TASK TO COMPLETE » Leave out the pictures and repeat everything else in the records exactly.

DATA IN THIS EXERCISE »

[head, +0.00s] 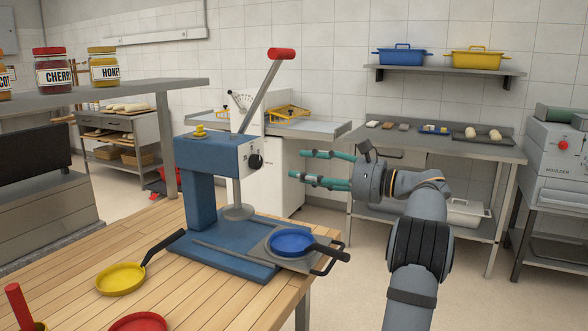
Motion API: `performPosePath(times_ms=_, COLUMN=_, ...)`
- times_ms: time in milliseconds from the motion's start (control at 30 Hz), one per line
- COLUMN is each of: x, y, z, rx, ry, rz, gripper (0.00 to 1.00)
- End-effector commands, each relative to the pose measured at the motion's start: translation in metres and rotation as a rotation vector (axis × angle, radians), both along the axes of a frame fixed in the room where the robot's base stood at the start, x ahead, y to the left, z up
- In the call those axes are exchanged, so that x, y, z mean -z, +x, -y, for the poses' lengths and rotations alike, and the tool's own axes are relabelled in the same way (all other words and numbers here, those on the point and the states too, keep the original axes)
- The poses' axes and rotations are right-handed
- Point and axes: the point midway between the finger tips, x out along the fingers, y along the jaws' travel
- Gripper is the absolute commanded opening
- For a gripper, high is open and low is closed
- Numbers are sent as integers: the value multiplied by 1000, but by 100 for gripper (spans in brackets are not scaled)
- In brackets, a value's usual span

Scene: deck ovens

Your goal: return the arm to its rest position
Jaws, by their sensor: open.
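My gripper (326,171) is at the end of my grey arm, which rises from the lower right. Its teal fingers point left and stand apart, with nothing between them. It hangs in the air to the right of the blue press (222,150), in front of the back worktop. A small blue pan (290,243) sits on the grey plate (266,252) at the press's right side, below and left of my gripper. The gripper does not touch it.
The wooden table (213,297) holds the press, a yellow pan (122,279) and a red dish (140,322). The press's red-tipped lever (265,85) stands up, tilted right. Behind my gripper is a steel worktop (445,150) with dough balls. A grey machine (556,151) stands at the far right.

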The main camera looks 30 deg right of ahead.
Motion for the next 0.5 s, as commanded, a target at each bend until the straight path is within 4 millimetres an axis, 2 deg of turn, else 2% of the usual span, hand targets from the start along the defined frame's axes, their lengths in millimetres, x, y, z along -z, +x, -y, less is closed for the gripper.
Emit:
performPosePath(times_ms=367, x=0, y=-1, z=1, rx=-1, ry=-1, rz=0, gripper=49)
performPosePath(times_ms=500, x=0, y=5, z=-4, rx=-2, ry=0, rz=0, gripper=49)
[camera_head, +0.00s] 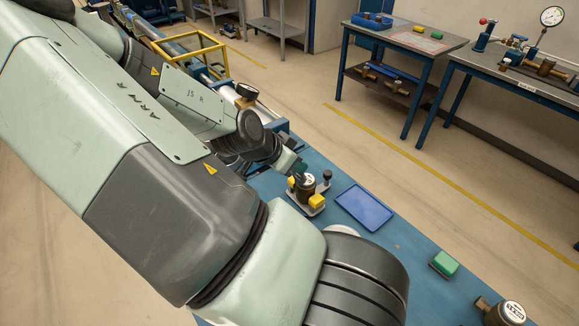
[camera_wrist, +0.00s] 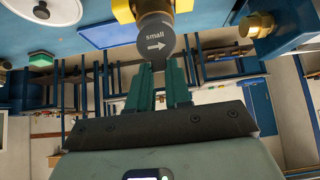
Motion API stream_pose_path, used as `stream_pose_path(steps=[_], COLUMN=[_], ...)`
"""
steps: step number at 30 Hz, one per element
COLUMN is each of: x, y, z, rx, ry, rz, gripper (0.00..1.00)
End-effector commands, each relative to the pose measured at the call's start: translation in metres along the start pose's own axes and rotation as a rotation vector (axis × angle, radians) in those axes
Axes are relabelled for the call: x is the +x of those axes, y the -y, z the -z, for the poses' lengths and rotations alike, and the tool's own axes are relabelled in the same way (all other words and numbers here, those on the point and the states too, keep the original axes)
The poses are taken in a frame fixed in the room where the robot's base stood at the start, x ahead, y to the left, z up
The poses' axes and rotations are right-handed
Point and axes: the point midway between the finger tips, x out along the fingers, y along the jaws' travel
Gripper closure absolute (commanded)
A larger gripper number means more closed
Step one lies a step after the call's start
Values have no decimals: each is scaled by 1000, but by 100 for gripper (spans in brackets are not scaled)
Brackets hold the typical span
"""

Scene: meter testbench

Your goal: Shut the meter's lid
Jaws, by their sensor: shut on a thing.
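The meter (camera_head: 307,188) stands on the blue bench with yellow fittings on both sides; my arm is close above it in the head view. The exact contact and the lid's hinge are hidden.
A blue tray (camera_head: 364,207) lies right of the meter. A dark-topped post (camera_head: 327,176) stands close by it. A green block (camera_head: 444,263) and another meter (camera_head: 508,313) are farther along the bench. The bench between tray and green block is mostly clear.

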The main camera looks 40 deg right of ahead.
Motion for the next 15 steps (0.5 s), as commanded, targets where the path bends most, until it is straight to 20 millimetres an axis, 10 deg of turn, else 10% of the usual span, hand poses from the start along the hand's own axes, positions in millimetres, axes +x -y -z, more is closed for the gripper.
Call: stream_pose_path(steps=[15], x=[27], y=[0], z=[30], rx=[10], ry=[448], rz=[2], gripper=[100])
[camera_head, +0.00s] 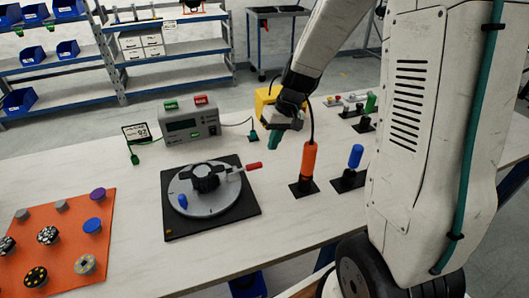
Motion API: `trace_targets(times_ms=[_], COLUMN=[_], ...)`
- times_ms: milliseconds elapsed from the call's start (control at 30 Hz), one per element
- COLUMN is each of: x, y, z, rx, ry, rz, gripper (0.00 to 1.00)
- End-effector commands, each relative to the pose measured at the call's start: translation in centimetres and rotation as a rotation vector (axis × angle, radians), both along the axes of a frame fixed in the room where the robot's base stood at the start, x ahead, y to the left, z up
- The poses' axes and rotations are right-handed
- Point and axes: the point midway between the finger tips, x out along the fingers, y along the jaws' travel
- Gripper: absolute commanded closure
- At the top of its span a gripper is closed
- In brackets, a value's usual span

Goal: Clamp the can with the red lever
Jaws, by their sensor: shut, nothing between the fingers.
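A grey round fixture (216,203) sits on a black square base (174,228) in the middle of the table. A dark, lobed can-like part (205,178) stands at its centre. The red lever (252,166) sticks out from the fixture to the right, roughly level, its metal arm reaching toward the dark part. I cannot tell whether the dark part is clamped. A blue knob (182,201) is at the fixture's left. My gripper (273,141), with green fingertips, is shut and empty, appearing above and right of the red lever, apart from it.
An orange-handled tool (308,161) and a blue-handled one (355,157) stand upright to the right. A grey control box (187,125) is behind, with a small sign (137,133). An orange mat (104,213) with several caps lies left. The front table strip is clear.

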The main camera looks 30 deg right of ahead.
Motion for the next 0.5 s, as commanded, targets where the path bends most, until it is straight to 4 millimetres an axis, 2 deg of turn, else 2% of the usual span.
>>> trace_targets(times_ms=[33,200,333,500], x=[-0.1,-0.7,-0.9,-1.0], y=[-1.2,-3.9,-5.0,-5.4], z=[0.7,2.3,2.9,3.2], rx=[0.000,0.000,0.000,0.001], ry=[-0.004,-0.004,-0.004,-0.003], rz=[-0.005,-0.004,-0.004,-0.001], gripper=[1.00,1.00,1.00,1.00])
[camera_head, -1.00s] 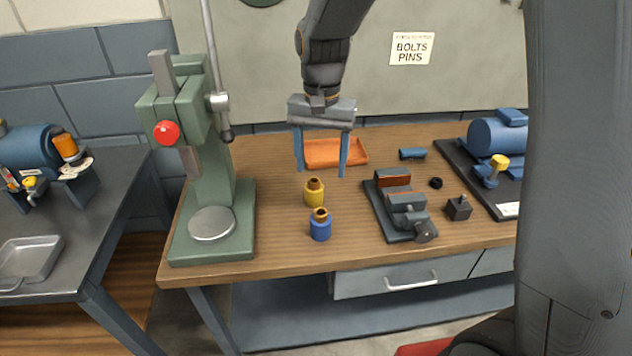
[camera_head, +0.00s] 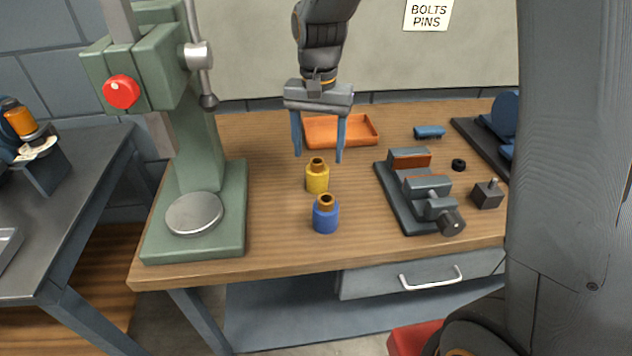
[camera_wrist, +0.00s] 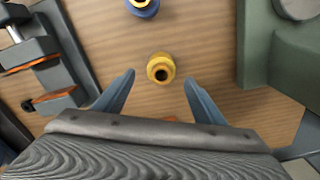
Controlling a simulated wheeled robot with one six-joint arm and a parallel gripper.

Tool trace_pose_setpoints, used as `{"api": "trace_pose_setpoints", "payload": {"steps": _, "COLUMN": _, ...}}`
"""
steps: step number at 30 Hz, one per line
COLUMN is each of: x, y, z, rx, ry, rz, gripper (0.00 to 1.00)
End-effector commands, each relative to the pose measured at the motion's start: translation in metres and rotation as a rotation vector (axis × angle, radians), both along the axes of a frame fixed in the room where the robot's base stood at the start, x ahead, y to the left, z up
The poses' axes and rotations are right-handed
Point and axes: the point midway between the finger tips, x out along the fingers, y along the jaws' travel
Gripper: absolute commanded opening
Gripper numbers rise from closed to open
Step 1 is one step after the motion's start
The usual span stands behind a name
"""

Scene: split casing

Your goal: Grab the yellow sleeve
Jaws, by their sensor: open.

ANSWER FOR THE TASK »
[head, +0.00s] 
Motion API: `performPosePath(times_ms=_, COLUMN=_, ...)`
- times_ms: time in milliseconds from the motion's start (control at 30 Hz), one per line
- COLUMN is each of: x, y, z, rx, ry, rz, gripper (0.00 to 1.00)
- End-effector commands, each relative to the pose measured at the motion's start: translation in metres and rotation as a rotation vector (axis × angle, radians), both along the axes of a frame fixed in the room where the robot's base stood at the start, x ahead, y to the left, z up
- In the call those axes are exchanged, so that x, y, z mean -z, +x, -y, for the poses' lengths and rotations alike, and the tool's own axes are relabelled in the same way (all other words and numbers here, those on the point and the states too, keep the original axes)
- The poses' axes and rotations are right-handed
- Point and axes: the point midway between the finger tips, x out along the fingers, y along the jaws' travel
- Gripper is the absolute commanded opening
- For a gripper, high is open and low is closed
- Numbers are sent as integers: the value multiplied by 1000, but by 100 for gripper (spans in brackets are not scaled)
- In brackets, a value's usual span

Scene: deck ovens

Your goal: return the arm to its rest position
Jaws, by their sensor: open.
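My gripper (326,171) is at the end of my grey arm, which rises from the lower right. Its teal fingers point left and stand apart, with nothing between them. It hangs in the air to the right of the blue press (222,150), in front of the back worktop. A small blue pan (290,243) sits on the grey plate (266,252) at the press's right side, below and left of my gripper. The gripper does not touch it.
The wooden table (213,297) holds the press, a yellow pan (122,279) and a red dish (140,322). The press's red-tipped lever (265,85) stands up, tilted right. Behind my gripper is a steel worktop (445,150) with dough balls. A grey machine (556,151) stands at the far right.

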The main camera looks 30 deg right of ahead.
Motion for the next 0.5 s, as commanded, a target at each bend until the straight path is within 4 millimetres an axis, 2 deg of turn, else 2% of the usual span, hand targets from the start along the defined frame's axes, their lengths in millimetres, x, y, z along -z, +x, -y, less is closed for the gripper.
Emit:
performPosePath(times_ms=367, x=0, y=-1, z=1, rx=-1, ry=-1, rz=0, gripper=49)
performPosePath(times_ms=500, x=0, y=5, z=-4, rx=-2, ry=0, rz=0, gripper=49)
[camera_head, +0.00s] 
[camera_wrist, +0.00s] 
Motion API stream_pose_path, used as `stream_pose_path(steps=[_], COLUMN=[_], ...)`
"""
steps: step number at 30 Hz, one per element
COLUMN is each of: x, y, z, rx, ry, rz, gripper (0.00..1.00)
End-effector commands, each relative to the pose measured at the call's start: translation in metres along the start pose's own axes and rotation as a rotation vector (axis × angle, radians) in those axes
Axes are relabelled for the call: x is the +x of those axes, y the -y, z the -z, for the poses' lengths and rotations alike, and the tool's own axes are relabelled in the same way (all other words and numbers here, those on the point and the states too, keep the original axes)
The poses are taken in a frame fixed in the room where the robot's base stood at the start, x ahead, y to the left, z up
The poses' axes and rotations are right-handed
Point and axes: the point midway between the finger tips, x out along the fingers, y along the jaws' travel
Gripper closure absolute (commanded)
A larger gripper number means more closed
Step one lies a step after the call's start
Values have no decimals: each is scaled by 1000, but by 100 for gripper (spans in brackets are not scaled)
Brackets hold the typical span
"""

Scene: meter testbench

Your goal: Shut the meter's lid
Jaws, by their sensor: shut on a thing.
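The meter (camera_head: 307,188) stands on the blue bench with yellow fittings on both sides; my arm is close above it in the head view. The exact contact and the lid's hinge are hidden.
A blue tray (camera_head: 364,207) lies right of the meter. A dark-topped post (camera_head: 327,176) stands close by it. A green block (camera_head: 444,263) and another meter (camera_head: 508,313) are farther along the bench. The bench between tray and green block is mostly clear.

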The main camera looks 40 deg right of ahead.
Motion for the next 15 steps (0.5 s), as commanded, targets where the path bends most, until it is straight to 20 millimetres an axis, 10 deg of turn, else 10% of the usual span, hand poses from the start along the hand's own axes, positions in millimetres, axes +x -y -z, more is closed for the gripper.
Call: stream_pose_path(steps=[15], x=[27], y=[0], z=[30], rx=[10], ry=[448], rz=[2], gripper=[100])
[camera_head, +0.00s] 
Motion API: `trace_targets(times_ms=[_], COLUMN=[_], ...)`
- times_ms: milliseconds elapsed from the call's start (control at 30 Hz), one per element
- COLUMN is each of: x, y, z, rx, ry, rz, gripper (0.00 to 1.00)
- End-effector commands, each relative to the pose measured at the call's start: translation in centimetres and rotation as a rotation vector (axis × angle, radians), both along the axes of a frame fixed in the room where the robot's base stood at the start, x ahead, y to the left, z up
- The poses' axes and rotations are right-handed
- Point and axes: the point midway between the finger tips, x out along the fingers, y along the jaws' travel
- Gripper: absolute commanded closure
- At the top of its span a gripper is closed
- In brackets, a value's usual span

Goal: Clamp the can with the red lever
Jaws, by their sensor: shut, nothing between the fingers.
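A grey round fixture (216,203) sits on a black square base (174,228) in the middle of the table. A dark, lobed can-like part (205,178) stands at its centre. The red lever (252,166) sticks out from the fixture to the right, roughly level, its metal arm reaching toward the dark part. I cannot tell whether the dark part is clamped. A blue knob (182,201) is at the fixture's left. My gripper (273,141), with green fingertips, is shut and empty, appearing above and right of the red lever, apart from it.
An orange-handled tool (308,161) and a blue-handled one (355,157) stand upright to the right. A grey control box (187,125) is behind, with a small sign (137,133). An orange mat (104,213) with several caps lies left. The front table strip is clear.

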The main camera looks 30 deg right of ahead.
Motion for the next 0.5 s, as commanded, targets where the path bends most, until it is straight to 4 millimetres an axis, 2 deg of turn, else 2% of the usual span.
>>> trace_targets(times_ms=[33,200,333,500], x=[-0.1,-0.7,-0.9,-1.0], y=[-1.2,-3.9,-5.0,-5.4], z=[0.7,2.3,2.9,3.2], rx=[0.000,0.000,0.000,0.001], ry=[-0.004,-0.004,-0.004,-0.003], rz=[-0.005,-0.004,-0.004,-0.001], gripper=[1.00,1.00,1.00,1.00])
[camera_head, -1.00s] 
[camera_head, +0.00s] 
[camera_wrist, +0.00s] 
Controlling a simulated wheeled robot with one six-joint arm and a parallel gripper.

Tool trace_pose_setpoints, used as `{"api": "trace_pose_setpoints", "payload": {"steps": _, "COLUMN": _, ...}}`
"""
steps: step number at 30 Hz, one per line
COLUMN is each of: x, y, z, rx, ry, rz, gripper (0.00 to 1.00)
End-effector commands, each relative to the pose measured at the motion's start: translation in metres and rotation as a rotation vector (axis × angle, radians), both along the axes of a frame fixed in the room where the robot's base stood at the start, x ahead, y to the left, z up
The poses' axes and rotations are right-handed
Point and axes: the point midway between the finger tips, x out along the fingers, y along the jaws' travel
Gripper: absolute commanded opening
Gripper numbers rise from closed to open
Step 1 is one step after the motion's start
The usual span stands behind a name
"""

Scene: split casing

Your goal: Grab the yellow sleeve
Jaws, by their sensor: open.

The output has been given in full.